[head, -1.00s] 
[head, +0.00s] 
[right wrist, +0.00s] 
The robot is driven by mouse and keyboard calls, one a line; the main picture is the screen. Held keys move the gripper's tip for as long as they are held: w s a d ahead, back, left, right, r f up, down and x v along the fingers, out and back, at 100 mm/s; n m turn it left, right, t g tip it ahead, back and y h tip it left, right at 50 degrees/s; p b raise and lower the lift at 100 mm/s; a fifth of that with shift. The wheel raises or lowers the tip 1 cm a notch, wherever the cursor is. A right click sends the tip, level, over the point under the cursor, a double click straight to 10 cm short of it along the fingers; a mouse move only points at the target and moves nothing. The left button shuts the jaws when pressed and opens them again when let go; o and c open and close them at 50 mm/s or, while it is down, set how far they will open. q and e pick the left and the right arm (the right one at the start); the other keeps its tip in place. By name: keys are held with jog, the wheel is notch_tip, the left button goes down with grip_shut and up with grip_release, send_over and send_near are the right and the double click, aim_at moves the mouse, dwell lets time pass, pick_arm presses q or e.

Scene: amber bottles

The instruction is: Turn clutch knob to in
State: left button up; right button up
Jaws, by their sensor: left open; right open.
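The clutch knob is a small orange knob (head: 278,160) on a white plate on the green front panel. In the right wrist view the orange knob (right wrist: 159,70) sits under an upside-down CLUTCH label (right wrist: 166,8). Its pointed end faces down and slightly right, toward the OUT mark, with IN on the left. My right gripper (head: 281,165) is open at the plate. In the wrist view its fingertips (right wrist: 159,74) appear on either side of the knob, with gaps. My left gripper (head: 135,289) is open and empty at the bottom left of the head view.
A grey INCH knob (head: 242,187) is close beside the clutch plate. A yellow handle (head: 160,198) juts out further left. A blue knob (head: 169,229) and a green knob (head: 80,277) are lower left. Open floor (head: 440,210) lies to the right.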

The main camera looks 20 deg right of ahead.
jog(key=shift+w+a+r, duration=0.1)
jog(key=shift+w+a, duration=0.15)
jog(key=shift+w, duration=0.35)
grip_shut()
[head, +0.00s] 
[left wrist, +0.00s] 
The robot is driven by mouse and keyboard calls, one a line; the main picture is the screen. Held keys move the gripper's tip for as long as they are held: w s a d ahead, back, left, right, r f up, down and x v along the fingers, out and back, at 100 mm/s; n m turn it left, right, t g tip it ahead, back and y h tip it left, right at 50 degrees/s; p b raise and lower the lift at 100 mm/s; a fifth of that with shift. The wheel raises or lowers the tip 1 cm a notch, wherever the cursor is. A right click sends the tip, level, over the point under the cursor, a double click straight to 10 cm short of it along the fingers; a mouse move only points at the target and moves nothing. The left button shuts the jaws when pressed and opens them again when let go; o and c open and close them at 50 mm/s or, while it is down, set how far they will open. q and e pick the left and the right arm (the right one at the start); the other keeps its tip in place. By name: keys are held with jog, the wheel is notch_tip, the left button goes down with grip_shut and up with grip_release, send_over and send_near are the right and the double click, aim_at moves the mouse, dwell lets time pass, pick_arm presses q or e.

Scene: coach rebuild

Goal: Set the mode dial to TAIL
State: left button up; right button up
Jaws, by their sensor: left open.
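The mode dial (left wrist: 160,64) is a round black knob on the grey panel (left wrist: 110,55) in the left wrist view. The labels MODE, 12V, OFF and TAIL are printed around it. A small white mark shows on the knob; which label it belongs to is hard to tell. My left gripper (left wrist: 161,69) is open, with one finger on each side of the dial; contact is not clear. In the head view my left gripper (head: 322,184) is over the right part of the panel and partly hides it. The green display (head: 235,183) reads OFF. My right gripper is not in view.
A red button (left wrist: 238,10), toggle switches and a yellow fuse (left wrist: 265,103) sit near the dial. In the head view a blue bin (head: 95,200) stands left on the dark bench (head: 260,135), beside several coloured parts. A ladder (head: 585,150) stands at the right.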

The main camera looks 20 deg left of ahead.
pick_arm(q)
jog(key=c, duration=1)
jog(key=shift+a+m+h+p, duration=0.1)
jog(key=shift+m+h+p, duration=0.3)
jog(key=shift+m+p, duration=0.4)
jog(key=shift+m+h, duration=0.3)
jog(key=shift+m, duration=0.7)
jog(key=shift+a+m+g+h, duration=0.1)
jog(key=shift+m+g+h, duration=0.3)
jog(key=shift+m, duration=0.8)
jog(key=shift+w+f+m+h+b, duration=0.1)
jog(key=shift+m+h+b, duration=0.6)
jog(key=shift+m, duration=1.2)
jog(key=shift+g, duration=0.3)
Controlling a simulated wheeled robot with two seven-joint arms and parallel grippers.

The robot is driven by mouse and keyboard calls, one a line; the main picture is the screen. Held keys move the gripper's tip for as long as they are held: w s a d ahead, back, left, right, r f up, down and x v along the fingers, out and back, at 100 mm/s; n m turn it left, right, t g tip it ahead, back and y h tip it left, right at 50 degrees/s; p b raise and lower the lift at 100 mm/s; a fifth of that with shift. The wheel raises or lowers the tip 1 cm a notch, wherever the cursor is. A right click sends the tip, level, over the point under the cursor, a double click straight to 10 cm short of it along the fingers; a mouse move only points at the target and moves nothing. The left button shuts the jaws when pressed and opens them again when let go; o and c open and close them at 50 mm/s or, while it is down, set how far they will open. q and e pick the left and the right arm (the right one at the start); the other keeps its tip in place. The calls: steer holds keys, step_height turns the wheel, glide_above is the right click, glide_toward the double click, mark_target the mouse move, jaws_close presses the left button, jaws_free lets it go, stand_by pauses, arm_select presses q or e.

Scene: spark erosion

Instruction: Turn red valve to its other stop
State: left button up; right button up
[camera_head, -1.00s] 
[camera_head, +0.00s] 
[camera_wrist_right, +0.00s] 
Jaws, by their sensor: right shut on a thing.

☆ ☆ ☆ ☆ ☆

Show every line in the records above that contains the word "Scene".

» **TASK OUTPUT**:
Scene: amber bottles
Scene: coach rebuild
Scene: spark erosion

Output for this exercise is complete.